Robot episode records
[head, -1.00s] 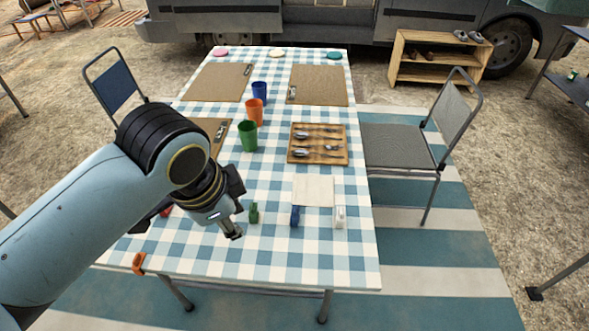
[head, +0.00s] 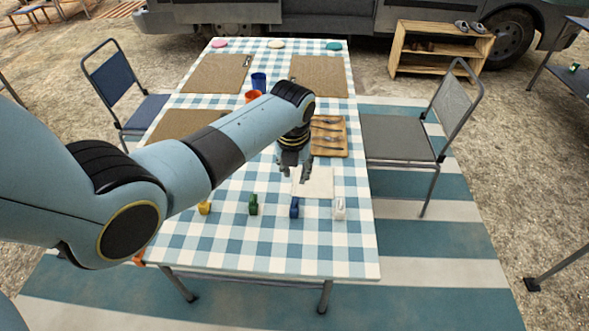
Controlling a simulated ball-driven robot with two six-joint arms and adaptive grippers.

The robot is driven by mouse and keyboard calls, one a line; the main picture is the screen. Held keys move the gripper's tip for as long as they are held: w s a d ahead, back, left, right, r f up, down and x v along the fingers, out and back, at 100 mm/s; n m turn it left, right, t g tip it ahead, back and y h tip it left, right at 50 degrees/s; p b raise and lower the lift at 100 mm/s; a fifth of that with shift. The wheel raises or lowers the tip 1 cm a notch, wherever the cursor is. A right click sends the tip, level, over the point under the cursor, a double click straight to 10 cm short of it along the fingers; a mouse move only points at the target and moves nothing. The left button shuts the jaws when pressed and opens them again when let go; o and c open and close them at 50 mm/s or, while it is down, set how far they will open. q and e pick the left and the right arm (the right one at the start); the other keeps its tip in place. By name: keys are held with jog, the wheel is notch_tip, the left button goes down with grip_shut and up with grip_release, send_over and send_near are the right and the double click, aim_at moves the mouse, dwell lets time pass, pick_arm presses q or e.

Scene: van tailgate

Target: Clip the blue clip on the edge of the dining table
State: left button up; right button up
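The blue clip (head: 294,208) stands on the checked cloth of the dining table (head: 300,250), in a row of clips near the front edge. My left gripper (head: 298,175) points down above the table, just behind the blue clip and over a cream napkin (head: 318,184). Its fingers look apart, with nothing seen between them. It is apart from the blue clip. The green clip (head: 253,205) and yellow clip (head: 205,208) stand left of the blue one, and the white clip (head: 339,208) stands right. My right gripper is not in view.
An orange clip (head: 138,259) sits at the table's front left edge, partly hidden by my arm. A cutlery tray (head: 330,150) lies behind the napkin. Blue (head: 258,81) and orange (head: 252,96) cups stand further back. The front strip of the table is clear.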

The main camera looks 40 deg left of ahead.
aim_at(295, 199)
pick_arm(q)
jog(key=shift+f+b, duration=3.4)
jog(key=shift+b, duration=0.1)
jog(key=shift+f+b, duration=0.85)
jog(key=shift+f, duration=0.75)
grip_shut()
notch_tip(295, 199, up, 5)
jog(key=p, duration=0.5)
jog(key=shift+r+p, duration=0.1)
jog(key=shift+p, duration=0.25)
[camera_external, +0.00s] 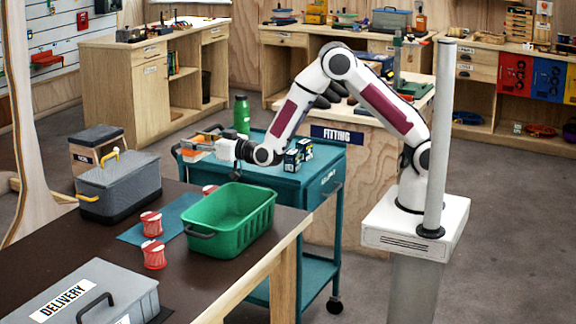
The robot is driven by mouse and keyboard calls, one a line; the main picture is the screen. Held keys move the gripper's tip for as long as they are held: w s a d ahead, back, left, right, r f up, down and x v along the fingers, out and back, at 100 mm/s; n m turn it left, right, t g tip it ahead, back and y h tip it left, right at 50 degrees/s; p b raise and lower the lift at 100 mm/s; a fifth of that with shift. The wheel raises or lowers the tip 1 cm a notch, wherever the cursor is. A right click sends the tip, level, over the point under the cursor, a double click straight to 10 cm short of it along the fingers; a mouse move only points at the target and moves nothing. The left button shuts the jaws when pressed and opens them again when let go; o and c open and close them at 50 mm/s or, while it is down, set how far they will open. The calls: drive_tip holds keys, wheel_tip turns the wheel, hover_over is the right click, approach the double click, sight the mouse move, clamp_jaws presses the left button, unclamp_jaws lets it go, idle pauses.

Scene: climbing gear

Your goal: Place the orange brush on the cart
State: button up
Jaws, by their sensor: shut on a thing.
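The orange brush (199,141) is in my gripper (207,147), which is shut on it. The brush looks small here, and the fingers hide part of it. The teal cart (318,192) stands behind the dark table, with a flat top and a lower shelf. In the picture, my gripper and the brush overlap the far left end of the cart's top. They appear raised, but I cannot tell the exact height or whether they are fully over the cart.
A green bottle (241,114) and a small dark box (297,155) stand on the cart. The dark table (218,278) in front holds a green bin (232,222), a grey toolbox (119,190), a grey delivery case (93,296) and red-and-white spools (154,254).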

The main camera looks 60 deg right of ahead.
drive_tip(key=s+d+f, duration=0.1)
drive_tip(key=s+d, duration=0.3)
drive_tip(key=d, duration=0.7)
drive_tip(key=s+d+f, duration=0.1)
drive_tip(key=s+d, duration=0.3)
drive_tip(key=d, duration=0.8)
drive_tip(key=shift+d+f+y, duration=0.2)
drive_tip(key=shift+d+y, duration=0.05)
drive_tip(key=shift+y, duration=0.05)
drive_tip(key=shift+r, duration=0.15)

§ Directions for this task
Report all lines of the material that contain the word "Scene".

§ Written response
Scene: van tailgate
Scene: climbing gear

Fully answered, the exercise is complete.